start Materials provided

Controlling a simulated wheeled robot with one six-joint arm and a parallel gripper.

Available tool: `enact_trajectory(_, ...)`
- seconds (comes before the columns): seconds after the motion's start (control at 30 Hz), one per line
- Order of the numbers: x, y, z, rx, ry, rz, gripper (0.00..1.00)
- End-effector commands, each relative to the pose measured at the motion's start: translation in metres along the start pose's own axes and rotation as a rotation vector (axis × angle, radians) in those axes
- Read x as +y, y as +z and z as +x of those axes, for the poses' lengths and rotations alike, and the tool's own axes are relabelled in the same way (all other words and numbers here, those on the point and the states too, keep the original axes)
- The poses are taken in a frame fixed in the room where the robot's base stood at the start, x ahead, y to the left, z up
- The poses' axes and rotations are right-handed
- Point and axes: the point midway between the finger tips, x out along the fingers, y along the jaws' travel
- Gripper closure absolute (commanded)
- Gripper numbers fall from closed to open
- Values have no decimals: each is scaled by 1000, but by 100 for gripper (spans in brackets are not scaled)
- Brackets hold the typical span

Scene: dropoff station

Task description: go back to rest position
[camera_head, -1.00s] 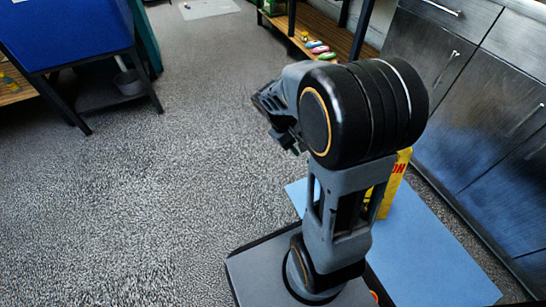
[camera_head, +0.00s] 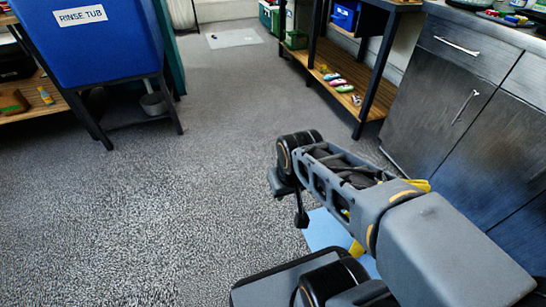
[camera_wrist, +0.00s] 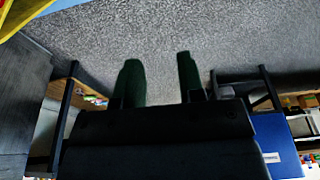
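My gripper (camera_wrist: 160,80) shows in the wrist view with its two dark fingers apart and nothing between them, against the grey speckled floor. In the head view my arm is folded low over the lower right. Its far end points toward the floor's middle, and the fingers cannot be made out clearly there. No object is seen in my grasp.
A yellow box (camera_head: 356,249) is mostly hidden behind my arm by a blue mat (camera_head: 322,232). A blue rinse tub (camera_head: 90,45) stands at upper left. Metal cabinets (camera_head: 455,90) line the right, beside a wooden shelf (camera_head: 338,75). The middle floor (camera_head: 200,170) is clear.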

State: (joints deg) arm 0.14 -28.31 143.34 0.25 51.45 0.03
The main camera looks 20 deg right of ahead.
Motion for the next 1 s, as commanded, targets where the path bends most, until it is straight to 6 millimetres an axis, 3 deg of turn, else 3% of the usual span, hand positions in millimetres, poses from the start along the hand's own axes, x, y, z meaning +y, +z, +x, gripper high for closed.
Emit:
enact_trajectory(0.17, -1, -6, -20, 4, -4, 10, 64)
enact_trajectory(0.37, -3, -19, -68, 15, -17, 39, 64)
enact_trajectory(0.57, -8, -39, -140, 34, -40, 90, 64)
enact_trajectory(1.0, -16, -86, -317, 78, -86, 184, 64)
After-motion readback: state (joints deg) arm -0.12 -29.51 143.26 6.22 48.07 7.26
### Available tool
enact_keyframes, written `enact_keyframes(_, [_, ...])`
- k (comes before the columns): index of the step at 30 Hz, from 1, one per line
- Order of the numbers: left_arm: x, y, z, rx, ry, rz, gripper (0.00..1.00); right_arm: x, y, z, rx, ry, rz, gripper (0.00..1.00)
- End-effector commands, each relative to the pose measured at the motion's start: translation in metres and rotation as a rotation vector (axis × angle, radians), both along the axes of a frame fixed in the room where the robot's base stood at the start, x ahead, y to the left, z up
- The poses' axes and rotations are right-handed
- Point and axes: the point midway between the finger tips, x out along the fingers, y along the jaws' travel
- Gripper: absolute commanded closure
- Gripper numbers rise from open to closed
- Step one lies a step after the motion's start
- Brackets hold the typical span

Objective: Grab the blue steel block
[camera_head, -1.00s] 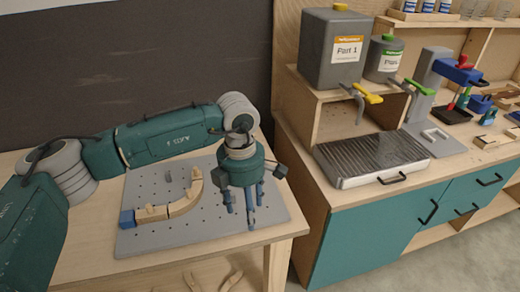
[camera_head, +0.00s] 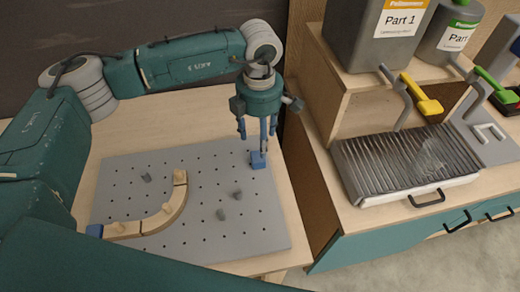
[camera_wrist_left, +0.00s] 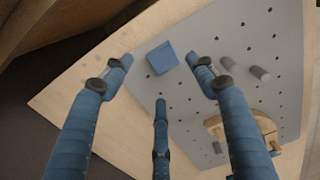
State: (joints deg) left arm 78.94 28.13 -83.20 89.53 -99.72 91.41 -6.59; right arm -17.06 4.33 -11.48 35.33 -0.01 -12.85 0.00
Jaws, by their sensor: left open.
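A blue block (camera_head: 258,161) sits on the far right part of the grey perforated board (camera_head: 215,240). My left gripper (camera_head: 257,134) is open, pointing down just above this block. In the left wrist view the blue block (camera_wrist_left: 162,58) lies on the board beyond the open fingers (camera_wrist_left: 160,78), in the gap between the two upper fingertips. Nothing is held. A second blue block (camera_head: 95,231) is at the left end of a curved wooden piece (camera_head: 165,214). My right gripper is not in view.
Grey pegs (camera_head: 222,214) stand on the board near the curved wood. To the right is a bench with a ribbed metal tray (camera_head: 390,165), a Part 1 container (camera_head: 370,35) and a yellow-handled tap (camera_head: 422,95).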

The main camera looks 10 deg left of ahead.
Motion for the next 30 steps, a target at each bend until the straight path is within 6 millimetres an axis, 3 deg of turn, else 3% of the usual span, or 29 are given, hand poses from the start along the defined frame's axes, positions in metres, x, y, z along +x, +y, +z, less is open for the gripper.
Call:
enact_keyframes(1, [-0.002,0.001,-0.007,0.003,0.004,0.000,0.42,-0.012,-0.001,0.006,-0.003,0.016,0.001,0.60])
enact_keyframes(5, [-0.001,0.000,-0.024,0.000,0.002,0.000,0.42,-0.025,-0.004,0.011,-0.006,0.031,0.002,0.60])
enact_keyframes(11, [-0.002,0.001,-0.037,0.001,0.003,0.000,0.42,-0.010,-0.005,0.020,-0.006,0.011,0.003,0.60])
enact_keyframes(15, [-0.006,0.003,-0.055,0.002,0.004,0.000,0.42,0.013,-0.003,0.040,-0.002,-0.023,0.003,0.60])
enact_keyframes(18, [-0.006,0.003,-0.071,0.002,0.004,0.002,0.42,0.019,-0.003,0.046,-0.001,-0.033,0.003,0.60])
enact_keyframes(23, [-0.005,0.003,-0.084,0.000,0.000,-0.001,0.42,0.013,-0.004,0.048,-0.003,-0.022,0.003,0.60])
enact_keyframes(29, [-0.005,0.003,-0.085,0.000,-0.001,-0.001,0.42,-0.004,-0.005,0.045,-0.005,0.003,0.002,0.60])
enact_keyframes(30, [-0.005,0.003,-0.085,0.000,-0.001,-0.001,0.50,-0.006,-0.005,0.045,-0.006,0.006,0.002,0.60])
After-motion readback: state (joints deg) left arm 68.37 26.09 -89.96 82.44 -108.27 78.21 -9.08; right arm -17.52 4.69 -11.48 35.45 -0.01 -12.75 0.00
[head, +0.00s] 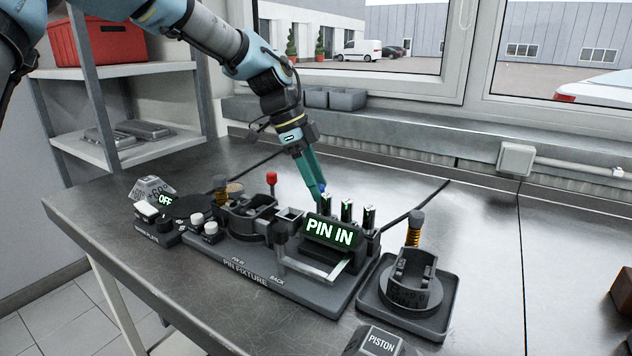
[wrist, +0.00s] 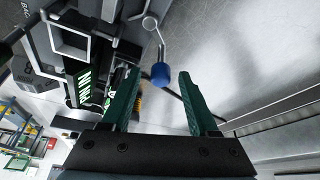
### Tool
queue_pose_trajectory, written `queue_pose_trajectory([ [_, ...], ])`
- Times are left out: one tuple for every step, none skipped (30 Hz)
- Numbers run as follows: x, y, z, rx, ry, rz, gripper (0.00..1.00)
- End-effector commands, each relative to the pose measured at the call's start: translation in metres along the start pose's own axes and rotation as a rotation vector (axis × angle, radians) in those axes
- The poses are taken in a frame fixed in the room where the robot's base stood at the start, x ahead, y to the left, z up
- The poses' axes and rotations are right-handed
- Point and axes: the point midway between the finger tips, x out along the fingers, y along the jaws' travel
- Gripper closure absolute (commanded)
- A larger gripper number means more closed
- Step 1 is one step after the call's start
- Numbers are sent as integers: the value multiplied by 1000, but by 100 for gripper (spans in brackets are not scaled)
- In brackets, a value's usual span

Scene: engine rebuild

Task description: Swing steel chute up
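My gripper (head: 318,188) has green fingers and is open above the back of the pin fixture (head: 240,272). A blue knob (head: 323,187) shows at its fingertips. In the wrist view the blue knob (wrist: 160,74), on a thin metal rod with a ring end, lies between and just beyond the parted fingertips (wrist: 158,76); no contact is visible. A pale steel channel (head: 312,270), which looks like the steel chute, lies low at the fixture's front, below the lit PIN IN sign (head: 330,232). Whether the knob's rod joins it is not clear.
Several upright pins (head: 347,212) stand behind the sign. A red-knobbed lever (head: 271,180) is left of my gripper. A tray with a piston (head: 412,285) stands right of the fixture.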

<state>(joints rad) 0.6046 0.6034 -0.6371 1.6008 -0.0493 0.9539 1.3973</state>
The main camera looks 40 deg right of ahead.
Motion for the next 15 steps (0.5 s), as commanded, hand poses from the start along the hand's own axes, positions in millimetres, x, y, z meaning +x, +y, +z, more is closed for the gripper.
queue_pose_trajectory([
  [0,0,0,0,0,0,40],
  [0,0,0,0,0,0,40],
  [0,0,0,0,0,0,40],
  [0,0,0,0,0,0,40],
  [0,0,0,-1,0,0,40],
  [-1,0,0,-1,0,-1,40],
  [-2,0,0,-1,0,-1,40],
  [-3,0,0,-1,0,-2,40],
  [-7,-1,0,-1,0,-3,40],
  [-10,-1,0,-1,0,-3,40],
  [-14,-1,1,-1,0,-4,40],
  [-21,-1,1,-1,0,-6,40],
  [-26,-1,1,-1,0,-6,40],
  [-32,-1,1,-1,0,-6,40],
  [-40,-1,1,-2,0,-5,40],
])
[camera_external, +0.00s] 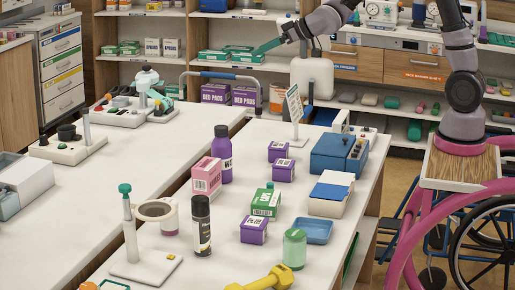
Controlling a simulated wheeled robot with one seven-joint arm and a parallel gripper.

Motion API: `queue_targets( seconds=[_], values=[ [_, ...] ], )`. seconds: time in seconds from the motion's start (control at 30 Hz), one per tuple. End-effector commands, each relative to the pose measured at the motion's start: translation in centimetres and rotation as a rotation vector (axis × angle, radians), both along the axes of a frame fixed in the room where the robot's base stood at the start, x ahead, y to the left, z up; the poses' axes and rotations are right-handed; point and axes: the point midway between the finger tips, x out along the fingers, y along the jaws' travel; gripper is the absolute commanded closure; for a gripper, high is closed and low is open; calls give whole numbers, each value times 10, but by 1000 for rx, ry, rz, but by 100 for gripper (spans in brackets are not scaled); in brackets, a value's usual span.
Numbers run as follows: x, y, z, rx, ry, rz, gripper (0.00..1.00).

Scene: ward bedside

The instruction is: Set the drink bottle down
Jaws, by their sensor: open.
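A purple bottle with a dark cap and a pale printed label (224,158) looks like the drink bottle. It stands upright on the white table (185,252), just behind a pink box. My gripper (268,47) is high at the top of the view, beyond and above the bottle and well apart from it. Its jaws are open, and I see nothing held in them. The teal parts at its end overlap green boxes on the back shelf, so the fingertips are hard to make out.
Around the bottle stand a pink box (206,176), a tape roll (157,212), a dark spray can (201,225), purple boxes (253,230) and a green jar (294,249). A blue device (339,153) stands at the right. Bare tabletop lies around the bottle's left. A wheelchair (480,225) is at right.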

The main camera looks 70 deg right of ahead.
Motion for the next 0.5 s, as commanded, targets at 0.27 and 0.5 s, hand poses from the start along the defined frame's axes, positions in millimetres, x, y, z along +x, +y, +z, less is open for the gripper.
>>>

end Materials provided

## What you have to do
Count the lines above in which the word "turn" appears, then state only that count.

## Written response
2